### [GOAL]
Transcribe each line exactly.

### [INPUT FOR THIS TASK]
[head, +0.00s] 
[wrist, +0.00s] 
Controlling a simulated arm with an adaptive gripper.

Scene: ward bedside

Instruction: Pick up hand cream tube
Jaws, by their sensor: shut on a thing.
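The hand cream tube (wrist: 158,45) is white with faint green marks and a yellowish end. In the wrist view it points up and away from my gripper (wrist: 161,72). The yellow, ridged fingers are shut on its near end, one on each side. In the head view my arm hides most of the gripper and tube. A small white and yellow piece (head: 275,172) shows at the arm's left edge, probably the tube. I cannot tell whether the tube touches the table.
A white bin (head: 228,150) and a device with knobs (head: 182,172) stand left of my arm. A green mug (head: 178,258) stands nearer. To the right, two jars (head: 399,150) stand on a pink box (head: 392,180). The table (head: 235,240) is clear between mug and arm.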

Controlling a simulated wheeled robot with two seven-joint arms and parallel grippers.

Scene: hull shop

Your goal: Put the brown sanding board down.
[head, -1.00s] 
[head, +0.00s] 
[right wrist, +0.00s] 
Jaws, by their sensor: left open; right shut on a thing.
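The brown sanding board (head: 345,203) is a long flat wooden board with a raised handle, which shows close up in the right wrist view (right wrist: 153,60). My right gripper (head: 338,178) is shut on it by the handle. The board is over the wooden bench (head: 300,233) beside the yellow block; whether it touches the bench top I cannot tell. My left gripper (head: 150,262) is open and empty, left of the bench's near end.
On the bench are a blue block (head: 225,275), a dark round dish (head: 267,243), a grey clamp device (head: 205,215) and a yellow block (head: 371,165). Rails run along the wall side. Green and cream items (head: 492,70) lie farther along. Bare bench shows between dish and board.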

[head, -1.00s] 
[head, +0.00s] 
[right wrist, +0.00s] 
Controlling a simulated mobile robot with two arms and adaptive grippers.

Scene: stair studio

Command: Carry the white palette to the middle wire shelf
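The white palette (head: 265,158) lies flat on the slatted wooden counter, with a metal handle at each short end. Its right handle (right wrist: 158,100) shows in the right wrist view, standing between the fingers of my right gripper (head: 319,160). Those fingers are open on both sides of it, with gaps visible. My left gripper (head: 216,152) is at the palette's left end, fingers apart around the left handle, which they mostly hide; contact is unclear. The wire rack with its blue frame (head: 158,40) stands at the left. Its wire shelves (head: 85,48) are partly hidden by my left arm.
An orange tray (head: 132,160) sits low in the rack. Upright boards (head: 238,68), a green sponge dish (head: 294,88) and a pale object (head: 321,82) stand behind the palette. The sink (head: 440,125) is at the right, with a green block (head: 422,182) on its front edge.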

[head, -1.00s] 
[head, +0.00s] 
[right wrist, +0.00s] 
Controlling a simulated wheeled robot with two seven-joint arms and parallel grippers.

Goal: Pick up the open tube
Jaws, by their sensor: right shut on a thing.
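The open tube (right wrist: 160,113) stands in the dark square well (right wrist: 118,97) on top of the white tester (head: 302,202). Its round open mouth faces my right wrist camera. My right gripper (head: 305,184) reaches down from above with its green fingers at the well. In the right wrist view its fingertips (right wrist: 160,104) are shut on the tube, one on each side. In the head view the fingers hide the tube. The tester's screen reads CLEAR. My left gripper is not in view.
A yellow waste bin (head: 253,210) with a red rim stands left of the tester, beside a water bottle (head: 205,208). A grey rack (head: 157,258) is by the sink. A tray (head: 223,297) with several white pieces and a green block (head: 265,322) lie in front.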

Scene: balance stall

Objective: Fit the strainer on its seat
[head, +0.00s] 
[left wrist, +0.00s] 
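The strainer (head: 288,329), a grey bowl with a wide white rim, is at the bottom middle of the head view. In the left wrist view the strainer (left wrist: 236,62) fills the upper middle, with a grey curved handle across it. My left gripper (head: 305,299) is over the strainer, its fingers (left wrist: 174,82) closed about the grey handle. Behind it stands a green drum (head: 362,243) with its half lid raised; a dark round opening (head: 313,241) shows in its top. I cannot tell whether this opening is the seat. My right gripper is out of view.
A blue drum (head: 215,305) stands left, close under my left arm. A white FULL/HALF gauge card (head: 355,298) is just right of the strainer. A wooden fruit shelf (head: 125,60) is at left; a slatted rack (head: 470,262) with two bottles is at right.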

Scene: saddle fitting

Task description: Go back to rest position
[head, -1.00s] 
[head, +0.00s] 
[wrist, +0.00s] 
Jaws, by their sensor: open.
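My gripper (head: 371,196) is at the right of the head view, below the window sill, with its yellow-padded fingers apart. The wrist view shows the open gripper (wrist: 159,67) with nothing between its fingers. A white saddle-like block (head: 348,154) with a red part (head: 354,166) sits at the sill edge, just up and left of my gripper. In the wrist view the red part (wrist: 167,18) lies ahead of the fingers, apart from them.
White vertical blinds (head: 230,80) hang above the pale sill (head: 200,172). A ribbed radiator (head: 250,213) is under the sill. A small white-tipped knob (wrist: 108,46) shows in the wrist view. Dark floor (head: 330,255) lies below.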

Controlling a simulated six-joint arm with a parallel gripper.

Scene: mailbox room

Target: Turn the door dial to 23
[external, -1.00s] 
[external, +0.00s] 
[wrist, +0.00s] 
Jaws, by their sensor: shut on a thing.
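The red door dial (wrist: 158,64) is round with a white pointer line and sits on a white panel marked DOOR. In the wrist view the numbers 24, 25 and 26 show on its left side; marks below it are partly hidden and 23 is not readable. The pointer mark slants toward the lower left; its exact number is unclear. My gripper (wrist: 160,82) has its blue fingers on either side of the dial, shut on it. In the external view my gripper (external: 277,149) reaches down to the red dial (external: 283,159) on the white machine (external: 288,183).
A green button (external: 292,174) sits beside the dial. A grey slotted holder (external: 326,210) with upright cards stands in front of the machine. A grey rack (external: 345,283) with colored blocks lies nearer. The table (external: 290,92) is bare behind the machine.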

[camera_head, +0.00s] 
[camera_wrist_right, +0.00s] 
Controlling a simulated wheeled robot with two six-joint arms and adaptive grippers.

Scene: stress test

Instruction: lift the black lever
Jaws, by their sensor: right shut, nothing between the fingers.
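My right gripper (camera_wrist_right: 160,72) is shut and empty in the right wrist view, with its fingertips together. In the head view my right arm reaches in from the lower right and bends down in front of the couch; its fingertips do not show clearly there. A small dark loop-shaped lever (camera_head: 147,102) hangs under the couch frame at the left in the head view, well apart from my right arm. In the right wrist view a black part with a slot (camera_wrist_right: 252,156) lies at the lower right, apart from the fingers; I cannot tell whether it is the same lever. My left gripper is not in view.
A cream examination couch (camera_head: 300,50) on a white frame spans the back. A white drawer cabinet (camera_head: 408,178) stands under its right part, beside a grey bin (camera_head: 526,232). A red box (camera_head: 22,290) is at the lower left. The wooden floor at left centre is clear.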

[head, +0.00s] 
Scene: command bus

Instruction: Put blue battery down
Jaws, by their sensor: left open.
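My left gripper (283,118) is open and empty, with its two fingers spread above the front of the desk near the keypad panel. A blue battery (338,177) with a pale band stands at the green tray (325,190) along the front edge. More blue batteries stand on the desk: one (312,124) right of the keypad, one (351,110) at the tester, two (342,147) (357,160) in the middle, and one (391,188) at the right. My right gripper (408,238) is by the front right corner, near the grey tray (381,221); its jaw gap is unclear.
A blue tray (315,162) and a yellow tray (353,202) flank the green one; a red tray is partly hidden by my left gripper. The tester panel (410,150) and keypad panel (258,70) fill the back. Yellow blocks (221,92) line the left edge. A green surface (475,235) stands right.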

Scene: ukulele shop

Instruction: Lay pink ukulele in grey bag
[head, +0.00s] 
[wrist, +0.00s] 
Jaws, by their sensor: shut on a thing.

### [TASK RESPONSE]
[head, +0.00s] 
[wrist, +0.00s] 
Controlling a simulated arm with an adaptive gripper.

Scene: ward bedside

Instruction: Pick up hand cream tube
Jaws, by their sensor: shut on a thing.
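The hand cream tube (wrist: 158,45) is white with faint green marks and a yellowish end. In the wrist view it points up and away from my gripper (wrist: 161,72). The yellow, ridged fingers are shut on its near end, one on each side. In the head view my arm hides most of the gripper and tube. A small white and yellow piece (head: 275,172) shows at the arm's left edge, probably the tube. I cannot tell whether the tube touches the table.
A white bin (head: 228,150) and a device with knobs (head: 182,172) stand left of my arm. A green mug (head: 178,258) stands nearer. To the right, two jars (head: 399,150) stand on a pink box (head: 392,180). The table (head: 235,240) is clear between mug and arm.

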Controlling a simulated wheeled robot with two seven-joint arms and parallel grippers.

Scene: hull shop

Your goal: Put the brown sanding board down.
[head, -1.00s] 
[head, +0.00s] 
[right wrist, +0.00s] 
Jaws, by their sensor: left open; right shut on a thing.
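The brown sanding board (head: 345,203) is a long flat wooden board with a raised handle, which shows close up in the right wrist view (right wrist: 153,60). My right gripper (head: 338,178) is shut on it by the handle. The board is over the wooden bench (head: 300,233) beside the yellow block; whether it touches the bench top I cannot tell. My left gripper (head: 150,262) is open and empty, left of the bench's near end.
On the bench are a blue block (head: 225,275), a dark round dish (head: 267,243), a grey clamp device (head: 205,215) and a yellow block (head: 371,165). Rails run along the wall side. Green and cream items (head: 492,70) lie farther along. Bare bench shows between dish and board.

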[head, -1.00s] 
[head, +0.00s] 
[right wrist, +0.00s] 
Controlling a simulated mobile robot with two arms and adaptive grippers.

Scene: stair studio

Command: Carry the white palette to the middle wire shelf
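The white palette (head: 265,158) lies flat on the slatted wooden counter, with a metal handle at each short end. Its right handle (right wrist: 158,100) shows in the right wrist view, standing between the fingers of my right gripper (head: 319,160). Those fingers are open on both sides of it, with gaps visible. My left gripper (head: 216,152) is at the palette's left end, fingers apart around the left handle, which they mostly hide; contact is unclear. The wire rack with its blue frame (head: 158,40) stands at the left. Its wire shelves (head: 85,48) are partly hidden by my left arm.
An orange tray (head: 132,160) sits low in the rack. Upright boards (head: 238,68), a green sponge dish (head: 294,88) and a pale object (head: 321,82) stand behind the palette. The sink (head: 440,125) is at the right, with a green block (head: 422,182) on its front edge.

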[head, -1.00s] 
[head, +0.00s] 
[right wrist, +0.00s] 
Controlling a simulated wheeled robot with two seven-joint arms and parallel grippers.

Goal: Pick up the open tube
Jaws, by their sensor: right shut on a thing.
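The open tube (right wrist: 160,113) stands in the dark square well (right wrist: 118,97) on top of the white tester (head: 302,202). Its round open mouth faces my right wrist camera. My right gripper (head: 305,184) reaches down from above with its green fingers at the well. In the right wrist view its fingertips (right wrist: 160,104) are shut on the tube, one on each side. In the head view the fingers hide the tube. The tester's screen reads CLEAR. My left gripper is not in view.
A yellow waste bin (head: 253,210) with a red rim stands left of the tester, beside a water bottle (head: 205,208). A grey rack (head: 157,258) is by the sink. A tray (head: 223,297) with several white pieces and a green block (head: 265,322) lie in front.

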Scene: balance stall

Objective: Fit the strainer on its seat
[head, +0.00s] 
[left wrist, +0.00s] 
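The strainer (head: 288,329), a grey bowl with a wide white rim, is at the bottom middle of the head view. In the left wrist view the strainer (left wrist: 236,62) fills the upper middle, with a grey curved handle across it. My left gripper (head: 305,299) is over the strainer, its fingers (left wrist: 174,82) closed about the grey handle. Behind it stands a green drum (head: 362,243) with its half lid raised; a dark round opening (head: 313,241) shows in its top. I cannot tell whether this opening is the seat. My right gripper is out of view.
A blue drum (head: 215,305) stands left, close under my left arm. A white FULL/HALF gauge card (head: 355,298) is just right of the strainer. A wooden fruit shelf (head: 125,60) is at left; a slatted rack (head: 470,262) with two bottles is at right.

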Scene: saddle fitting

Task description: Go back to rest position
[head, -1.00s] 
[head, +0.00s] 
[wrist, +0.00s] 
Jaws, by their sensor: open.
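My gripper (head: 371,196) is at the right of the head view, below the window sill, with its yellow-padded fingers apart. The wrist view shows the open gripper (wrist: 159,67) with nothing between its fingers. A white saddle-like block (head: 348,154) with a red part (head: 354,166) sits at the sill edge, just up and left of my gripper. In the wrist view the red part (wrist: 167,18) lies ahead of the fingers, apart from them.
White vertical blinds (head: 230,80) hang above the pale sill (head: 200,172). A ribbed radiator (head: 250,213) is under the sill. A small white-tipped knob (wrist: 108,46) shows in the wrist view. Dark floor (head: 330,255) lies below.

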Controlling a simulated six-joint arm with a parallel gripper.

Scene: mailbox room

Target: Turn the door dial to 23
[external, -1.00s] 
[external, +0.00s] 
[wrist, +0.00s] 
Jaws, by their sensor: shut on a thing.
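The red door dial (wrist: 158,64) is round with a white pointer line and sits on a white panel marked DOOR. In the wrist view the numbers 24, 25 and 26 show on its left side; marks below it are partly hidden and 23 is not readable. The pointer mark slants toward the lower left; its exact number is unclear. My gripper (wrist: 160,82) has its blue fingers on either side of the dial, shut on it. In the external view my gripper (external: 277,149) reaches down to the red dial (external: 283,159) on the white machine (external: 288,183).
A green button (external: 292,174) sits beside the dial. A grey slotted holder (external: 326,210) with upright cards stands in front of the machine. A grey rack (external: 345,283) with colored blocks lies nearer. The table (external: 290,92) is bare behind the machine.

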[camera_head, +0.00s] 
[camera_wrist_right, +0.00s] 
Controlling a simulated wheeled robot with two six-joint arms and adaptive grippers.

Scene: stress test

Instruction: lift the black lever
Jaws, by their sensor: right shut, nothing between the fingers.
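My right gripper (camera_wrist_right: 160,72) is shut and empty in the right wrist view, with its fingertips together. In the head view my right arm reaches in from the lower right and bends down in front of the couch; its fingertips do not show clearly there. A small dark loop-shaped lever (camera_head: 147,102) hangs under the couch frame at the left in the head view, well apart from my right arm. In the right wrist view a black part with a slot (camera_wrist_right: 252,156) lies at the lower right, apart from the fingers; I cannot tell whether it is the same lever. My left gripper is not in view.
A cream examination couch (camera_head: 300,50) on a white frame spans the back. A white drawer cabinet (camera_head: 408,178) stands under its right part, beside a grey bin (camera_head: 526,232). A red box (camera_head: 22,290) is at the lower left. The wooden floor at left centre is clear.

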[head, +0.00s] 
Scene: command bus

Instruction: Put blue battery down
Jaws, by their sensor: left open.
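My left gripper (283,118) is open and empty, with its two fingers spread above the front of the desk near the keypad panel. A blue battery (338,177) with a pale band stands at the green tray (325,190) along the front edge. More blue batteries stand on the desk: one (312,124) right of the keypad, one (351,110) at the tester, two (342,147) (357,160) in the middle, and one (391,188) at the right. My right gripper (408,238) is by the front right corner, near the grey tray (381,221); its jaw gap is unclear.
A blue tray (315,162) and a yellow tray (353,202) flank the green one; a red tray is partly hidden by my left gripper. The tester panel (410,150) and keypad panel (258,70) fill the back. Yellow blocks (221,92) line the left edge. A green surface (475,235) stands right.

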Scene: ukulele shop

Instruction: Lay pink ukulele in grey bag
[head, +0.00s] 
[wrist, +0.00s] 
Jaws, by their sensor: shut on a thing.

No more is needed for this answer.